_TO DO_
Select from the records below every line that has the word "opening" in it.
########################################
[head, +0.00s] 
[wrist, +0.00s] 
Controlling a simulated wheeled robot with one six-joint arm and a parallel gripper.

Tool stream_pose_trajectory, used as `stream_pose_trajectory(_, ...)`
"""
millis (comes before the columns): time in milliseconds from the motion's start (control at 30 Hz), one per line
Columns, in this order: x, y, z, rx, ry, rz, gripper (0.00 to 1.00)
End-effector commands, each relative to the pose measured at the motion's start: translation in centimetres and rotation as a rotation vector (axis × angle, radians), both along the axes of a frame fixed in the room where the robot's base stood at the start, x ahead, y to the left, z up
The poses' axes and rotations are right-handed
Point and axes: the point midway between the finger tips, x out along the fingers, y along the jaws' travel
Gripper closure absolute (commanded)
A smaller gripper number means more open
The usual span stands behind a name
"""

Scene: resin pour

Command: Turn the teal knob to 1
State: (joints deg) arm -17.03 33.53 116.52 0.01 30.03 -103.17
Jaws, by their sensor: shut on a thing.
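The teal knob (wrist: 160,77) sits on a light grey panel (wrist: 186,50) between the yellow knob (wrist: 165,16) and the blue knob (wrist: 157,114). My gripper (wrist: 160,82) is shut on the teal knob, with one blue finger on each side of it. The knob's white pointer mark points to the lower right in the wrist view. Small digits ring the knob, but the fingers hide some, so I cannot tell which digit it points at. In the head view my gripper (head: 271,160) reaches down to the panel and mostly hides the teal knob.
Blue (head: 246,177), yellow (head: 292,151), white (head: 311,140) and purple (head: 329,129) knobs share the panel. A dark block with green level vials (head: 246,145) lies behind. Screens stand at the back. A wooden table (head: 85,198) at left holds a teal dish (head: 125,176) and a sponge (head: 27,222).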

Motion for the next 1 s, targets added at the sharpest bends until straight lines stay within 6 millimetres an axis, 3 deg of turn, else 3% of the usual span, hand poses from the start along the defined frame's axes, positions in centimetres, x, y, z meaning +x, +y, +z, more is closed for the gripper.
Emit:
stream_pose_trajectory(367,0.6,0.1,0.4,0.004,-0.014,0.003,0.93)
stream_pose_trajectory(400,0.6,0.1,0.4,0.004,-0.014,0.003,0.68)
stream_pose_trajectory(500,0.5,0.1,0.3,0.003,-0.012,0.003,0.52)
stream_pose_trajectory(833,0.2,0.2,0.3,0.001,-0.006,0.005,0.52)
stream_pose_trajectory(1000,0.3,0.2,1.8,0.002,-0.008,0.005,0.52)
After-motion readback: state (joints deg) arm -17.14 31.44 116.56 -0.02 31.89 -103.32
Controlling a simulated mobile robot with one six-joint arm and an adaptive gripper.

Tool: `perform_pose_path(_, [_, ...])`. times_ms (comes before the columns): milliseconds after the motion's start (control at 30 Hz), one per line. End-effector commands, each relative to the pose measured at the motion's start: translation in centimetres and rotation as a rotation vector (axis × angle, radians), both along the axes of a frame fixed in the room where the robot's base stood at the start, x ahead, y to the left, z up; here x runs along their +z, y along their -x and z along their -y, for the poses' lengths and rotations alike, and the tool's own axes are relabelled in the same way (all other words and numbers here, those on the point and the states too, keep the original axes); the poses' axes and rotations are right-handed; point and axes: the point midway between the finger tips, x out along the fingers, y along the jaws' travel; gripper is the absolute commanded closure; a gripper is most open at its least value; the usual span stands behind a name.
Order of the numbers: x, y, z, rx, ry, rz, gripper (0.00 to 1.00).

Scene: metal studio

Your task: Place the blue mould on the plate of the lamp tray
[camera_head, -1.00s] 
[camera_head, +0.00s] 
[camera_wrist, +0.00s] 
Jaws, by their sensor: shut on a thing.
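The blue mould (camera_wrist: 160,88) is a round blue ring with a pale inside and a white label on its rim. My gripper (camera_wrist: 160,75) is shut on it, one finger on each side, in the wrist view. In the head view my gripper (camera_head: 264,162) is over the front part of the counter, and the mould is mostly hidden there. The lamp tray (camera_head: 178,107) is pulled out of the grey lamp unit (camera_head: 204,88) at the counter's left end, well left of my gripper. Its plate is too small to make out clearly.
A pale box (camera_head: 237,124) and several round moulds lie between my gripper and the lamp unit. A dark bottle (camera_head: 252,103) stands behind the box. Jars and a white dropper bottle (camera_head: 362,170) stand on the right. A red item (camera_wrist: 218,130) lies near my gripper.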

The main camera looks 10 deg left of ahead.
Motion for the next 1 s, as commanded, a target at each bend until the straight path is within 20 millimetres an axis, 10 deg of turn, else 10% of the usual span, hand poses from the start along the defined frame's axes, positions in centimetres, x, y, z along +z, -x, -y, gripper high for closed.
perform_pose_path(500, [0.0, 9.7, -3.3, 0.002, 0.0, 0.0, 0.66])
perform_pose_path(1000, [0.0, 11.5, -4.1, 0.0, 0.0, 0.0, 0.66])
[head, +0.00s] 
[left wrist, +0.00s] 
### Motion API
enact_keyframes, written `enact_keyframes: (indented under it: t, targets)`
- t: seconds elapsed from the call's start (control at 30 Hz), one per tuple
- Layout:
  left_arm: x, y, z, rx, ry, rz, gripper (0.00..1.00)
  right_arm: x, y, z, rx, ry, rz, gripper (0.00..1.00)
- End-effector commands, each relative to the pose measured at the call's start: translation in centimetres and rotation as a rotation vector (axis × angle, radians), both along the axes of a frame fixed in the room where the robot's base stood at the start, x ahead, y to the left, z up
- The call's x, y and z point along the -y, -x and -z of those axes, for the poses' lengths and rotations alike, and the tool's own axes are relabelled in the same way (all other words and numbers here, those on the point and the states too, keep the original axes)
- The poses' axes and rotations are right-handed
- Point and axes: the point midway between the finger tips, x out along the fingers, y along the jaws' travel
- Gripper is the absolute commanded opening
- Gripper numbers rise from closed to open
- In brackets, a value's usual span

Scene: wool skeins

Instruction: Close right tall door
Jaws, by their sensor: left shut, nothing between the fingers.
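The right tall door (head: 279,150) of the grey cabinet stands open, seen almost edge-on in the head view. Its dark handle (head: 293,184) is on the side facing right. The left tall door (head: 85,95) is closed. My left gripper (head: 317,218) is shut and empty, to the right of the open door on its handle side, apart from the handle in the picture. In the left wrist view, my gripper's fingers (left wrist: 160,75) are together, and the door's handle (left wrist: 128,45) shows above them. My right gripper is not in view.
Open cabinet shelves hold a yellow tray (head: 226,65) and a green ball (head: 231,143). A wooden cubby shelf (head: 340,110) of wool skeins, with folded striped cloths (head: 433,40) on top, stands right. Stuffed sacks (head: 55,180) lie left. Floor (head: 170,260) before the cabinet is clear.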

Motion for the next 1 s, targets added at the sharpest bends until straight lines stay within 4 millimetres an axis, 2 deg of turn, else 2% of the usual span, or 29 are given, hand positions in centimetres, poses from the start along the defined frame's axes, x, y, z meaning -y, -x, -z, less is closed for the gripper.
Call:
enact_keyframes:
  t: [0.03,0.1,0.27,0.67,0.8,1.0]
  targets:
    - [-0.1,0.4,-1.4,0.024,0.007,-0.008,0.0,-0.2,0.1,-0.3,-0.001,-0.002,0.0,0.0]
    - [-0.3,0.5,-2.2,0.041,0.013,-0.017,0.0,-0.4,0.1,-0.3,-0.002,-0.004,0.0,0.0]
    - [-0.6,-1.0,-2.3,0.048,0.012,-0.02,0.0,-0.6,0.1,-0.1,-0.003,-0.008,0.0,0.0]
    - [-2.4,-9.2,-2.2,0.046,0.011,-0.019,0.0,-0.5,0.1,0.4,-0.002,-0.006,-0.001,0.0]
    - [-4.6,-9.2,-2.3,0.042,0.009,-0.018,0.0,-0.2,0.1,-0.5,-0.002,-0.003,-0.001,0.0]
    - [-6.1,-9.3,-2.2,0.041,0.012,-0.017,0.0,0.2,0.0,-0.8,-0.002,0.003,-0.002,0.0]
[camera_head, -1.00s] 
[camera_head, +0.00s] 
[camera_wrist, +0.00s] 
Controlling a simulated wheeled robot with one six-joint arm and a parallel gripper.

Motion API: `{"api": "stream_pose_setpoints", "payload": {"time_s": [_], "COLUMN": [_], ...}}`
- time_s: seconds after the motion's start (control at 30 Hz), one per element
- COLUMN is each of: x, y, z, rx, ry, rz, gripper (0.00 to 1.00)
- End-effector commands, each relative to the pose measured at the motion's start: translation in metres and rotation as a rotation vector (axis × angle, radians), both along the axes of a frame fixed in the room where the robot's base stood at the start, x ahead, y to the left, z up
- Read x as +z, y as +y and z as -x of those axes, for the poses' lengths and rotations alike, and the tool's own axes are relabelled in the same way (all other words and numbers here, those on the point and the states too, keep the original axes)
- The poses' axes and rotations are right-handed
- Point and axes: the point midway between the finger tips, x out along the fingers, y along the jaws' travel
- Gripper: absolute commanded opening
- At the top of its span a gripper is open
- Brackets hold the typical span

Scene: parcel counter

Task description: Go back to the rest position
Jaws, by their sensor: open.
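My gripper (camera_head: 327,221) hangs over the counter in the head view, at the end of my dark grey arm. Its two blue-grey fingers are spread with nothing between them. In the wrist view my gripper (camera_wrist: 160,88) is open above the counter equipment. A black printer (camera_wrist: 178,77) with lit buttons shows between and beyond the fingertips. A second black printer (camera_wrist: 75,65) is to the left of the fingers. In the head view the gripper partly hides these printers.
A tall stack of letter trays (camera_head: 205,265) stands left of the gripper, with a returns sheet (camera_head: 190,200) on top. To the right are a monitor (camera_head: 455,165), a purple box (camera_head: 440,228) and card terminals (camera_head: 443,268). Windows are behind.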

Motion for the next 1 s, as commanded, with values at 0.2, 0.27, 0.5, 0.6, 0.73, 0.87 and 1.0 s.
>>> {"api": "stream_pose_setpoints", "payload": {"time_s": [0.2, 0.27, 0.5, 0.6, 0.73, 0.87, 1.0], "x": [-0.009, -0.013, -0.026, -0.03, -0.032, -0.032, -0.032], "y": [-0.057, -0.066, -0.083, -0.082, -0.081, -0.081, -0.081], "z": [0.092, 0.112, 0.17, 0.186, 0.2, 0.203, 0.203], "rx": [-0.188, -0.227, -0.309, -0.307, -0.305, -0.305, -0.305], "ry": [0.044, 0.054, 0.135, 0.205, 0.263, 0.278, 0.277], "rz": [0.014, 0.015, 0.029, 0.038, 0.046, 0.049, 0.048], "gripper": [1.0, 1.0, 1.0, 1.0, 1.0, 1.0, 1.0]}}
########################################
_RESULT OF THE EXERCISE_
- Gripper is the absolute commanded opening
- Gripper: absolute commanded opening

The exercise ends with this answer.